Upon exiting the portal, players are confronted with a world bigger and brighter than anything that had come before it. No longer confined to a tiny window in the screen’s upper left quadrant, Ultima 7 sported a fully operational point and click interface and state of the art graphics. Rather than begin with a traditional dungeon crawl, it opened with a murder mystery that invited players to put together clues and uncover the story for themselves. Upon passing this first test, players were turned loose into the massive world of Britannia, where they could go pretty much wherever they wanted.
This was pretty heady stuff back in the early 90s, when RPGs were still largely limited to D&D-style dungeon crawls, and consoles were dominated by platformers and arcade shoot ’em ups. Ultima strove to paint its world as an extension of our own, pitching Britannia as a Narnia-like world in which players filled the role of Peter, Susan, Edmund, and Lucy. Having met Ultima creator Richard Garriott, I get the sense that he always wished that it were actually true; that he could step through a portal and actually become Lord British. He even went so far as to call his home « Britannia Manor, » regularly hosting lavish Halloween parties in which locals were invited to participate in a real-life dungeon crawl.

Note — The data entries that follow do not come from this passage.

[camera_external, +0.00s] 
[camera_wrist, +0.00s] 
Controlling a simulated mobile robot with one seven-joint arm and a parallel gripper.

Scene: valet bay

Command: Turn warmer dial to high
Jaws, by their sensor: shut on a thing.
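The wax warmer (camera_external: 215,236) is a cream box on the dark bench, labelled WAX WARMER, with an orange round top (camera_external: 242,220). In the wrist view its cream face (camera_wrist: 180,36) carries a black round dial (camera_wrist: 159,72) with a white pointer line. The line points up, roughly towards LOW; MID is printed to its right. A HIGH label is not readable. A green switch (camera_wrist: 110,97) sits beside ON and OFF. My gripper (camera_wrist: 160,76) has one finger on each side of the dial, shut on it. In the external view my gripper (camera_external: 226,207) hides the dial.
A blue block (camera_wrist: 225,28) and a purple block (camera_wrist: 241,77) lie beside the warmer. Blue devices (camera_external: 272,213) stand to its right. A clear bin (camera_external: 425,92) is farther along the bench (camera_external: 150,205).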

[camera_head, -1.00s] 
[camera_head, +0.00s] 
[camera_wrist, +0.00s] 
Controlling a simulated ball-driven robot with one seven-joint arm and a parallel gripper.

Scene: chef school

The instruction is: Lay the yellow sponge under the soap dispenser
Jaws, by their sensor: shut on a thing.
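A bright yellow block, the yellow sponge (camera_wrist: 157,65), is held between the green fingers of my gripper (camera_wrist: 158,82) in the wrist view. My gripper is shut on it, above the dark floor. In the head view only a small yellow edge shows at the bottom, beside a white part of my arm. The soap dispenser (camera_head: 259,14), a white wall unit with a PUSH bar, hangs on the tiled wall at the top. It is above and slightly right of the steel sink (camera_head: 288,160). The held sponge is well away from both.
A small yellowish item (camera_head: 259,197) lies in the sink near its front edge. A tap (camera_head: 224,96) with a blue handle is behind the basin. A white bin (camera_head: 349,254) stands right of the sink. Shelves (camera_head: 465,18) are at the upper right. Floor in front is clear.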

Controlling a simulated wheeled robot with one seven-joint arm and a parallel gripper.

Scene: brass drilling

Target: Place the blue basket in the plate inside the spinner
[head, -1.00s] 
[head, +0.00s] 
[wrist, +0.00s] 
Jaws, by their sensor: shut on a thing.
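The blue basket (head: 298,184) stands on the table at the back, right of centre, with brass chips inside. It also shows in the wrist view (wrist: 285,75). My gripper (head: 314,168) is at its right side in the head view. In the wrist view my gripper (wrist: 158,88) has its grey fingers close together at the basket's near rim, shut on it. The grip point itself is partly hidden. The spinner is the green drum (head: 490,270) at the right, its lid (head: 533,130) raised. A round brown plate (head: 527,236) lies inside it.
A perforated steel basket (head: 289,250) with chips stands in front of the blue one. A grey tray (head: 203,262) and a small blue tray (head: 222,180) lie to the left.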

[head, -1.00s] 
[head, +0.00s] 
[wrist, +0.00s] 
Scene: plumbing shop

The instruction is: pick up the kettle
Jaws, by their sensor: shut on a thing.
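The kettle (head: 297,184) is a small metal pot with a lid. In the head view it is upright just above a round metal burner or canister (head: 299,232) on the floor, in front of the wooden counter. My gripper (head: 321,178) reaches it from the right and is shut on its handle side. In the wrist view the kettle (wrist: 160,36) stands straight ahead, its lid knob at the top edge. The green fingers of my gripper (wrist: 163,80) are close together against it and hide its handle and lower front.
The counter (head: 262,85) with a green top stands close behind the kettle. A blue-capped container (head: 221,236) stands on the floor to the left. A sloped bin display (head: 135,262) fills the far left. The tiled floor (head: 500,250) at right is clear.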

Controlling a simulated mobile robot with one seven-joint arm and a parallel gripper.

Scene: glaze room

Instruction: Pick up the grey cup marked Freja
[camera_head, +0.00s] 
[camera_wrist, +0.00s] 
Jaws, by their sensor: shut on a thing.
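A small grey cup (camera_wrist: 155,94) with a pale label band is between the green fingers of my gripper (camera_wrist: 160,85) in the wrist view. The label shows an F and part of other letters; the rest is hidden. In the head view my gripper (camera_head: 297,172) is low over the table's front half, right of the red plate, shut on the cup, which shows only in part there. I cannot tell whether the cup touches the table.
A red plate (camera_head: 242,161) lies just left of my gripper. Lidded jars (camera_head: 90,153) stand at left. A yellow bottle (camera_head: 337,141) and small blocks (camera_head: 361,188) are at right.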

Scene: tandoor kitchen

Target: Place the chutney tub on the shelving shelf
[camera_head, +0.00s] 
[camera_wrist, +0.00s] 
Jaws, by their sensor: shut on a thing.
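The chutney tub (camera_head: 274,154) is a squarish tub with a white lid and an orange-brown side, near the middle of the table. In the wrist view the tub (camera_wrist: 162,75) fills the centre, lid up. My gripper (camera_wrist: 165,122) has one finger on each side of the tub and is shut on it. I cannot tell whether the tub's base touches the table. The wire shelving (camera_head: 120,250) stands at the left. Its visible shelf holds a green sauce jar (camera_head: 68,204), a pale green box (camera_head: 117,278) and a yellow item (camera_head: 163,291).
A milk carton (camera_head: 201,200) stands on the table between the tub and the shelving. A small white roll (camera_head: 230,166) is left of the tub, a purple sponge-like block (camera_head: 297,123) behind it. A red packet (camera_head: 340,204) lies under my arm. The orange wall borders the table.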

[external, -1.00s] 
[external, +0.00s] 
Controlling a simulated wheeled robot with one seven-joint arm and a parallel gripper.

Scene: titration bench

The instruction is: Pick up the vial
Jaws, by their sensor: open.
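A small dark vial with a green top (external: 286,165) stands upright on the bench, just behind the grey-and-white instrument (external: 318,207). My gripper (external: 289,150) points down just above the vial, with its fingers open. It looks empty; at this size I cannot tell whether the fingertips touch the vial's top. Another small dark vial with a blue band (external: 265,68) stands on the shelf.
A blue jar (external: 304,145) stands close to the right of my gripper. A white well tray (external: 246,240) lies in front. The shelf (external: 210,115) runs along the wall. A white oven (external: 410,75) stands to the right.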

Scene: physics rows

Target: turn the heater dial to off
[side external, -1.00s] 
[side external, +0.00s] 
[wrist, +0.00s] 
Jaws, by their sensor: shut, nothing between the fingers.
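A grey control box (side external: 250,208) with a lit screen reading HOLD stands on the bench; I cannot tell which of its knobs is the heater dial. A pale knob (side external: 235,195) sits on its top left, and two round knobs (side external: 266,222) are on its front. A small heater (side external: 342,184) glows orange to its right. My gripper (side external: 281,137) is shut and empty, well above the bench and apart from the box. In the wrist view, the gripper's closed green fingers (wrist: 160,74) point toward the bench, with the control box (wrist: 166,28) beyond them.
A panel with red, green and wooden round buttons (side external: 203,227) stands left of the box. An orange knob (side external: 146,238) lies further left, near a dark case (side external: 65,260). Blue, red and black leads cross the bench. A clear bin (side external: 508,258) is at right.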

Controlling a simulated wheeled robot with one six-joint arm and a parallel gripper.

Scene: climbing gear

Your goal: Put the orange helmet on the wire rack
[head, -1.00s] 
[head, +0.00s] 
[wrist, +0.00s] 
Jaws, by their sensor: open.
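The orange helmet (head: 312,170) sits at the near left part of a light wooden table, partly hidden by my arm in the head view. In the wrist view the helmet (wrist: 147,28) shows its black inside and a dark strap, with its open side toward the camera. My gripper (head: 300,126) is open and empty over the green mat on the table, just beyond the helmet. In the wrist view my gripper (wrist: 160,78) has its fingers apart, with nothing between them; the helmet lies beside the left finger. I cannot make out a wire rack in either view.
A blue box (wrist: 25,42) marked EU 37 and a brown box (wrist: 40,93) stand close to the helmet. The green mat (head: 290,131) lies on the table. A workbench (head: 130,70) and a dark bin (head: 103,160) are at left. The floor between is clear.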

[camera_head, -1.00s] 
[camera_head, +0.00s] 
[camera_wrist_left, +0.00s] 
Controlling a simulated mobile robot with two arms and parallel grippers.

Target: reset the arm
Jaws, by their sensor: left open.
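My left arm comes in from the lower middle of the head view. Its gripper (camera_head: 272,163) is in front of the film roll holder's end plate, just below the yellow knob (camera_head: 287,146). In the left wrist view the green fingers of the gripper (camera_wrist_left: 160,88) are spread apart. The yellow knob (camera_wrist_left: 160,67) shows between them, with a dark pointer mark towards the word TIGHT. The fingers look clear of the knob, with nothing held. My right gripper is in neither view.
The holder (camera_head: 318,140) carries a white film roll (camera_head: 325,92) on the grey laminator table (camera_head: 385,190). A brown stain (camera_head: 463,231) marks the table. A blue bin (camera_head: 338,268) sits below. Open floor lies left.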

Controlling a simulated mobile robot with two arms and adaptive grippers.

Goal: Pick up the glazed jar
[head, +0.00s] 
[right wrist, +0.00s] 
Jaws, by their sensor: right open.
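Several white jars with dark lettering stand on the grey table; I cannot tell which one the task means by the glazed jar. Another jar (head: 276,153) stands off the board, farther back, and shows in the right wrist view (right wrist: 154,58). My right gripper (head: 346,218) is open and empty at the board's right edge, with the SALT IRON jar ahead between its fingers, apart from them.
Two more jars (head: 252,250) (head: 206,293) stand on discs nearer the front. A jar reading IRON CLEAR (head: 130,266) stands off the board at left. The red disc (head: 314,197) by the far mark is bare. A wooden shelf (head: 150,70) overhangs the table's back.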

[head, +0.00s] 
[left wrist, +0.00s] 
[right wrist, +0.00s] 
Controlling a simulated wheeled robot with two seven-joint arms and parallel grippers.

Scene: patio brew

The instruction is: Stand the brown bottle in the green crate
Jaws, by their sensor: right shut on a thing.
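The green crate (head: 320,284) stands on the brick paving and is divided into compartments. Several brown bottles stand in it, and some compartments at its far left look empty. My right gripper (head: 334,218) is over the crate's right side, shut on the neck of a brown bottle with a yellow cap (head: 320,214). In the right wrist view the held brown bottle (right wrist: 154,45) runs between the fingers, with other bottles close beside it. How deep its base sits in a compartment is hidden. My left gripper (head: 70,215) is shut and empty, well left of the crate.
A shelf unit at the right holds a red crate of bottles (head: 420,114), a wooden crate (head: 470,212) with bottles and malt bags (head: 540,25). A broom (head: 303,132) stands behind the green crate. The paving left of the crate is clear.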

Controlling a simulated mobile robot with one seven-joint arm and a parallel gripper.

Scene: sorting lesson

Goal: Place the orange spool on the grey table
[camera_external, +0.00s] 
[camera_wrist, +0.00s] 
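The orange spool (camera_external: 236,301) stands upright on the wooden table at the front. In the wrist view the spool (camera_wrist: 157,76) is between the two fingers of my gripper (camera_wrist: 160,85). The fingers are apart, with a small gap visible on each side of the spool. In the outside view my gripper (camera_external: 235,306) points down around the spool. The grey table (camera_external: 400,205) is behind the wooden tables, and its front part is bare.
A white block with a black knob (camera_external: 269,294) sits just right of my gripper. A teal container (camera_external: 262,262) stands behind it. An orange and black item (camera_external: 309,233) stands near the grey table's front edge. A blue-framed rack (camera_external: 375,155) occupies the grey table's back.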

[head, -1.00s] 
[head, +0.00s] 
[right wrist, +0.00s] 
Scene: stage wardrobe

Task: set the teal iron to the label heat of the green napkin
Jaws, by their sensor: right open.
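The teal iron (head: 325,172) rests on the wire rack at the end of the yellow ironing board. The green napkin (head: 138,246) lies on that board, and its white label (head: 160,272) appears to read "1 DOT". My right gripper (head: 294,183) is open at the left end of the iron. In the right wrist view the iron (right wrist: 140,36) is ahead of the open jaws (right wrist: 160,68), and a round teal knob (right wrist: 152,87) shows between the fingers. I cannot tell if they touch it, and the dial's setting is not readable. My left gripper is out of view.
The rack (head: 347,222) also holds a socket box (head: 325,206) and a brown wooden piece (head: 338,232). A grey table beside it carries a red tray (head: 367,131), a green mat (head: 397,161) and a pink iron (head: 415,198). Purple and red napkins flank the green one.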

To that end, Ultima in general, and Ultima 7 in particular, was less concerned with the abstraction of stats than most RPGs. Ultima 7’s combat was real-time and encounters more or less resolved themselves. Much more interesting were the hundreds of individual interactions that served as the foundation of its gameplay experience. In many ways it felt more like an adventure game than an RPG, with quests resolved by talking to NPCs, wading through dialogue trees, and finding inventive ways out of conflicts.
These concepts would later be adopted by other RPG developers, particularly Black Isle Studios, but Ultima was the first to explore them in any meaningful way. Indeed, Garriott was constantly looking for ways to make players feel more like the Avatar. A famous example is 1985’s Ultima 4: Quest of the Avatar, which was built in reaction to players being a « plague of locusts » who looted and killed throughout the world.
In our History of RPGs series detailing the making of Ultima 4, Garriott told USG, « I started writing Ultima 4: Quest of the Avatar. I deliberately said, ‘I’m going to let people play the way they’ve been playing, but if you go through the town and kill everybody or you steal from that shop, that person’s not going to want to help you in the future.’ If you need [a key item] but you’ve been stealing from that shop, they’ll go, ‘I’d love to help the hero, but you are the most dishonest thieving scumbag I’ve ever met, so I’m not going to help you.' »
Ultima 4 laid the groundwork for many RPGs to come in demonstrating how the world could change based on the player’s actions. Ultima 7 was its final evolution—a sprawling and beautiful (for the time) open-world in which you could be as good or evil as you wanted, albeit with the potential consequence of alienating your friends, townspeople… pretty much everyone if you were mean enough. It offered an unparalleled sense of freedom in exploring its absolutely enormous sandbox; moving every object and watching as NPCs went about their business (the latter of which Elder Scrolls would take more than a decade to implement in any meaningful fashion).
Because it was a sprite-based game with no voice acting, Origin was free to basically go crazy in developing its world. Cities were packed with NPCs, many of whom would visit the Blue Boar at night and swap stories. You could bake bread, not just by clicking a menu option, but by actually scything and milling wheat and baking it all together. The motto of Origin Systems was « We Create Worlds, » and that was singularly apparent in Ultima 7.
Many old-school fans see Ultima 7 as the high-water mark for the genre—the last gasp of the original golden age of RPGs from the 1980s. But rather than the last of the old, I prefer to see Ultima 7 as the first of the new. As Rowan and I discussed on the Axe of the Blood segment about Ultima 7, it paved the way for many of the open-world RPGs that we know and love today, from Baldur’s Gate 2 to Deus Ex to Skyrim. Even today, few have come close to topping the outrageous amount of detail found in its character and its world.
Sadly, Ultima 7 was the high-water mark for Origin as well. Ultima 8 would dispense with much of what made Ultima 7 great in favor of a strange Prince of Persia-like action experience. Ultima 9 would right the ship somewhat in 1999, but it offered far less freedom than other games in the series, the path forward often being artificially blocked. By this time Origin was struggling through the cancellation of multiple games and the departure of Garriott. Despite the outsized success of Ultima Online, the writing was on the wall for what had been one of the pioneering studios of the 80s.
One wonders what the RPG landscape today would look like if EA hadn’t put its foot on Origin’s neck and crushed it. With its emphasis on top-end graphics and open-ended design, maybe Origin would be regarded in the same light as CD Projekt. Maybe Ultima would be a blockbuster franchise on par with Fallout or Skyrim.
Thanks to EA, we’ll never know. But I do know this: Ultima 7 is a true RPG classic, and it deserves to be remembered as fondly as its contemporaries.